● DATA LISTING:
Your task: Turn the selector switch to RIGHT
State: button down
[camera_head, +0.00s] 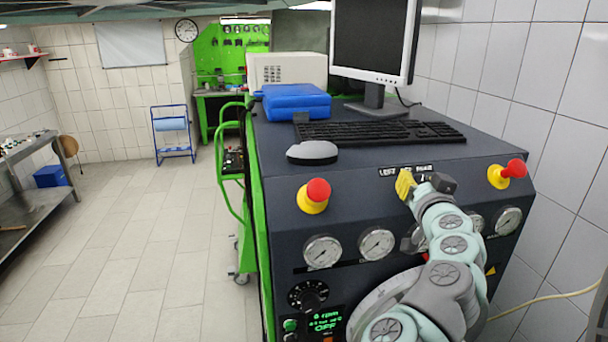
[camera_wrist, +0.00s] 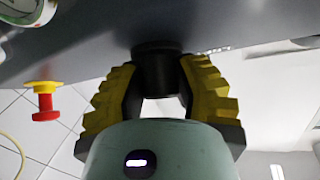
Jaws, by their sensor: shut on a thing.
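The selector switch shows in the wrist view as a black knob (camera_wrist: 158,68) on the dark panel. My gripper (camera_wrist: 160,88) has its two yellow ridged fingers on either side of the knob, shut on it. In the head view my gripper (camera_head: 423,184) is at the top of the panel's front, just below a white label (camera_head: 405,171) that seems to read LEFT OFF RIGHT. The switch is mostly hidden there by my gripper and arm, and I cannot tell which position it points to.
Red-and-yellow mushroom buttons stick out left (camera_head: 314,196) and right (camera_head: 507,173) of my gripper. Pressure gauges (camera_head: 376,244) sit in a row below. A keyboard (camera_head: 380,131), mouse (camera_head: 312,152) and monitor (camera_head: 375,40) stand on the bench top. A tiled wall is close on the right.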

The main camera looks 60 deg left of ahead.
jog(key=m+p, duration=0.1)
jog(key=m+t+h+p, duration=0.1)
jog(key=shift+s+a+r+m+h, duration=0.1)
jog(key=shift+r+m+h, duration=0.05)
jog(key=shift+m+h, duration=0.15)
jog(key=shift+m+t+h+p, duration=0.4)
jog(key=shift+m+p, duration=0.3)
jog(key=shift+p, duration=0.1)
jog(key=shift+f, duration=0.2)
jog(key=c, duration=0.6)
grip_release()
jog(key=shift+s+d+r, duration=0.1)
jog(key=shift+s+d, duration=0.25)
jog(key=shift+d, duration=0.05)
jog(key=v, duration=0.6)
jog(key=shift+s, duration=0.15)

...

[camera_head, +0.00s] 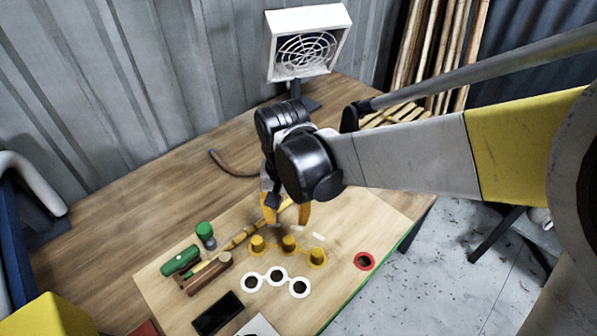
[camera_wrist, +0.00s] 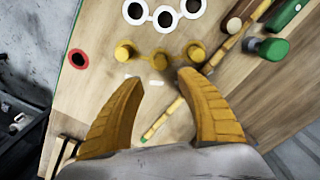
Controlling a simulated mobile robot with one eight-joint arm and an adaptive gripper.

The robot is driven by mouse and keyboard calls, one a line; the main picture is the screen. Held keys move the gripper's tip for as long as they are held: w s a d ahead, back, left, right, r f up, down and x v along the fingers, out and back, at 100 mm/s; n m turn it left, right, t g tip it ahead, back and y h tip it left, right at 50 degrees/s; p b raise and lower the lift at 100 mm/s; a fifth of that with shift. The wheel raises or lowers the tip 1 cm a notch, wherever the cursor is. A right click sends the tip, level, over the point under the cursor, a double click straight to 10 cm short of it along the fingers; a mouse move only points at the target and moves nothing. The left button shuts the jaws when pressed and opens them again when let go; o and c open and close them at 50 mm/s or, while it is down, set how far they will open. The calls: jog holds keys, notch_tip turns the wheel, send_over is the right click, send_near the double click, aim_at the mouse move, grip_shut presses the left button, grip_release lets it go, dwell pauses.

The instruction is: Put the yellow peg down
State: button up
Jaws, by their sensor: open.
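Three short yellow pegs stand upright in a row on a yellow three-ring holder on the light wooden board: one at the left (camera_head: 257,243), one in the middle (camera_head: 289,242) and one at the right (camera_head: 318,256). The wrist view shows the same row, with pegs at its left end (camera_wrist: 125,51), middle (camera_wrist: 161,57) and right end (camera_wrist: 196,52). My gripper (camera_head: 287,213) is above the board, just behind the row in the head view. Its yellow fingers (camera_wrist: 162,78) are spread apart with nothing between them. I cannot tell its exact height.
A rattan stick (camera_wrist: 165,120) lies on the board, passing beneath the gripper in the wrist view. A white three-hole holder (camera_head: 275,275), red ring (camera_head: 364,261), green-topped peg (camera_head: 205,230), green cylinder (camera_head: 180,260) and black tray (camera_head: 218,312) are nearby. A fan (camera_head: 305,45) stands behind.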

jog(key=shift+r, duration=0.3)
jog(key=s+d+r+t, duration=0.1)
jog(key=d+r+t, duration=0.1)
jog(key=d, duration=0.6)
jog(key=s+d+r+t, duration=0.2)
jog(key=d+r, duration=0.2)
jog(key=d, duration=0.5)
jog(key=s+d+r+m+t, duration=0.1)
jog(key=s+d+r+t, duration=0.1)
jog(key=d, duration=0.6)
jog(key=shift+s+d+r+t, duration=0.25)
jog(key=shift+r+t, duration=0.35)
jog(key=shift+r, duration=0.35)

● TASK: Look through the entries above; copy every line holding the string "robot".

● RESULT:
Controlling a simulated mobile robot with one eight-joint arm and an adaptive gripper.
The robot is driven by mouse and keyboard calls, one a line; the main picture is the screen. Held keys move the gripper's tip for as long as they are held: w s a d ahead, back, left, right, r f up, down and x v along the fingers, out and back, at 100 mm/s; n m turn it left, right, t g tip it ahead, back and y h tip it left, right at 50 degrees/s; p b raise and lower the lift at 100 mm/s; a fifth of that with shift. The wheel raises or lowers the tip 1 cm a notch, wherever the cursor is. A right click sends the tip, level, over the point under the cursor, a double click straight to 10 cm short of it along the fingers; a mouse move only points at the target and moves nothing. The left button shuts the jaws when pressed and opens them again when let go; o and c open and close them at 50 mm/s or, while it is down, set how far they will open. The calls: jog holds keys, notch_tip turns the wheel, send_over is the right click, send_near the double click, aim_at the mouse move, grip_shut presses the left button, grip_release lets it go, dwell pauses.

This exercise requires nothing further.